§ **Provided data**
══════
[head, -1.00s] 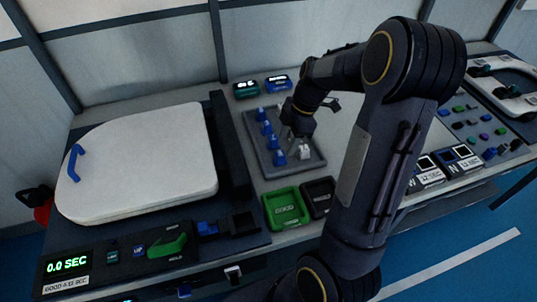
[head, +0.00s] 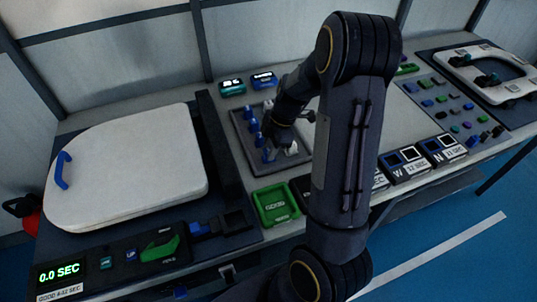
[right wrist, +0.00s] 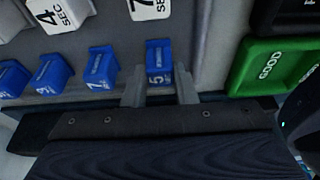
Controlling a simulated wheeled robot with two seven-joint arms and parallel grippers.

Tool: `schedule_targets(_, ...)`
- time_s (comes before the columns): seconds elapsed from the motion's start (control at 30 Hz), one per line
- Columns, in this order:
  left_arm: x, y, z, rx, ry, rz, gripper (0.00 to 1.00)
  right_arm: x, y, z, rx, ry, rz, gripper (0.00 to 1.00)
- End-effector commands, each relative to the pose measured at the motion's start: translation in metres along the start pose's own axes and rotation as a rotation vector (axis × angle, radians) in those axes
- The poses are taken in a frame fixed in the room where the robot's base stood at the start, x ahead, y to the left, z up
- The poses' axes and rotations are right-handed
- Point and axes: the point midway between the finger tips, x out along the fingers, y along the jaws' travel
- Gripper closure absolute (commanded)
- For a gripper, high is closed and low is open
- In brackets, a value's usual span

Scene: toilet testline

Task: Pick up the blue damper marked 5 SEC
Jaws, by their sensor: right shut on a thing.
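The blue damper marked 5 SEC (right wrist: 160,62) shows in the right wrist view between the two fingers of my right gripper (right wrist: 160,92), which is shut on it. In the head view my right gripper (head: 270,147) is low over the dark tray (head: 240,142), and the arm and hand hide part of the tray. Other blue dampers (right wrist: 103,66) stand in a row left of it in the right wrist view. White dampers marked 4 SEC (right wrist: 60,12) and 7 SEC (right wrist: 150,8) are on the row behind. My left gripper is not in view.
A green GOOD bin (head: 275,203) stands in front of the tray, with a dark bin beside it mostly hidden by my arm. A white toilet seat lid (head: 130,165) lies at left. Two small displays (head: 248,83) stand behind the tray. More fixtures (head: 440,150) are at right.

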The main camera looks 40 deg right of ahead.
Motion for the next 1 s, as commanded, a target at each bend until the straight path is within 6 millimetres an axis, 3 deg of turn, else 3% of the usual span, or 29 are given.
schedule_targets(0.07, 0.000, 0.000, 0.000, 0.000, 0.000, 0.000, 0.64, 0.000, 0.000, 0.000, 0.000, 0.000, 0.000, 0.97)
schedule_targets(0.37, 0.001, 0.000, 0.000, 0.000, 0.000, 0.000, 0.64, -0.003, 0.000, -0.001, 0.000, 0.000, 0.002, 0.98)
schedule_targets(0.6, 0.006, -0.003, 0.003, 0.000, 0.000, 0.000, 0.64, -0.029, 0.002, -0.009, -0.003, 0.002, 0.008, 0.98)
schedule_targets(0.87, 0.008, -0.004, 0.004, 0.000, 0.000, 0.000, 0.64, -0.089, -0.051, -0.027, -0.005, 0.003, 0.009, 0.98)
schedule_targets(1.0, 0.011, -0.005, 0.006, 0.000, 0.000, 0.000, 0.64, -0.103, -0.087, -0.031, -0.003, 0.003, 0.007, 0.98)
══════
§ **What to produce**
Check each line of the material above for "start" and say how many lines contain it, giving the number alone.

§ **Complete output**
3